Reproduce all the lines below exactly and omit the images.

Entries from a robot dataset
────────────────

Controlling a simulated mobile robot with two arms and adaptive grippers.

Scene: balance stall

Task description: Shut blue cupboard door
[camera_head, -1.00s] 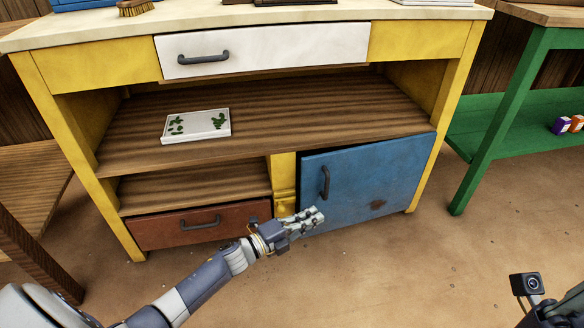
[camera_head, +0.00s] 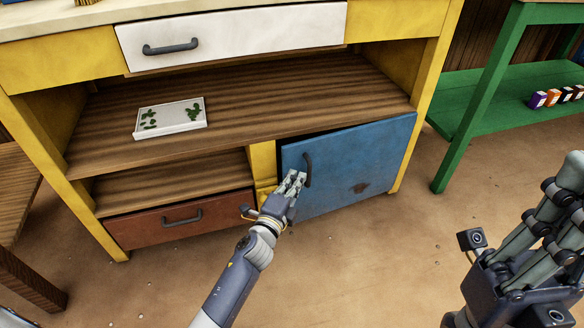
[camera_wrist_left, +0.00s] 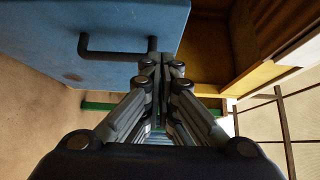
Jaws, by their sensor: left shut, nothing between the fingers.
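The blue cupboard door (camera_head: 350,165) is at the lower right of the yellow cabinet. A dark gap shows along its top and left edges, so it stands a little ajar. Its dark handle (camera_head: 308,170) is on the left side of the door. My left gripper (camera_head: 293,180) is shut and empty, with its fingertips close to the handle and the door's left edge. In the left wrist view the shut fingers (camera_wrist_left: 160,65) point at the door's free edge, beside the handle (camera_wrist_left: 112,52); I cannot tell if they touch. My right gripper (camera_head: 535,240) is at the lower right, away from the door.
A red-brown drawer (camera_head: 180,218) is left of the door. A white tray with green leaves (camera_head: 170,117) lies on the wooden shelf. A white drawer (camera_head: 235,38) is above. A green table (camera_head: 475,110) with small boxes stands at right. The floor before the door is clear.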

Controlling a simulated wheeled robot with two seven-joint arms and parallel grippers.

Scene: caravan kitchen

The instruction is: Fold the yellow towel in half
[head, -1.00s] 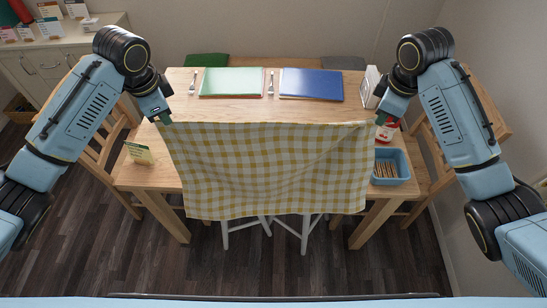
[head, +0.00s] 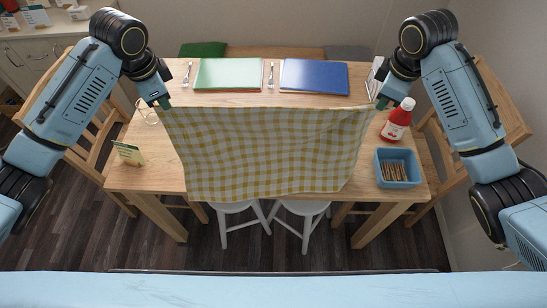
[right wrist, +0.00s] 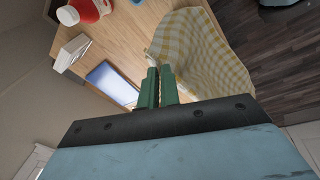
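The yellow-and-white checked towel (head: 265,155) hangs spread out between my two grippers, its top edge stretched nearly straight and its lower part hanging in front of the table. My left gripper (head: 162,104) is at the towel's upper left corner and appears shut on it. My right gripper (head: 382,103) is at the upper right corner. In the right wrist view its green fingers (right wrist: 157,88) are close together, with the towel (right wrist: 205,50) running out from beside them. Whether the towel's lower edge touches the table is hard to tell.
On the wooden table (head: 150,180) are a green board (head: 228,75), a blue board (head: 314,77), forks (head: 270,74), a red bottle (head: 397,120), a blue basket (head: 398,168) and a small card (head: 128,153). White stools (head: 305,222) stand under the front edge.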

────────────────

▸ Solution to the problem:
Controlling a simulated mobile robot with two arms and adaptive grippers.

Scene: balance stall

Task description: Shut blue cupboard door
[camera_head, -1.00s] 
[camera_head, +0.00s] 
[camera_wrist_left, +0.00s] 
Jaws, by their sensor: left shut, nothing between the fingers.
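The blue cupboard door (camera_head: 350,165) is at the lower right of the yellow cabinet. A dark gap shows along its top and left edges, so it stands a little ajar. Its dark handle (camera_head: 308,170) is on the left side of the door. My left gripper (camera_head: 293,180) is shut and empty, with its fingertips close to the handle and the door's left edge. In the left wrist view the shut fingers (camera_wrist_left: 160,65) point at the door's free edge, beside the handle (camera_wrist_left: 112,52); I cannot tell if they touch. My right gripper (camera_head: 535,240) is at the lower right, away from the door.
A red-brown drawer (camera_head: 180,218) is left of the door. A white tray with green leaves (camera_head: 170,117) lies on the wooden shelf. A white drawer (camera_head: 235,38) is above. A green table (camera_head: 475,110) with small boxes stands at right. The floor before the door is clear.

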Controlling a simulated wheeled robot with two seven-joint arms and parallel grippers.

Scene: caravan kitchen

The instruction is: Fold the yellow towel in half
[head, -1.00s] 
[head, +0.00s] 
[right wrist, +0.00s] 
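The yellow-and-white checked towel (head: 265,155) hangs spread out between my two grippers, its top edge stretched nearly straight and its lower part hanging in front of the table. My left gripper (head: 162,104) is at the towel's upper left corner and appears shut on it. My right gripper (head: 382,103) is at the upper right corner. In the right wrist view its green fingers (right wrist: 157,88) are close together, with the towel (right wrist: 205,50) running out from beside them. Whether the towel's lower edge touches the table is hard to tell.
On the wooden table (head: 150,180) are a green board (head: 228,75), a blue board (head: 314,77), forks (head: 270,74), a red bottle (head: 397,120), a blue basket (head: 398,168) and a small card (head: 128,153). White stools (head: 305,222) stand under the front edge.

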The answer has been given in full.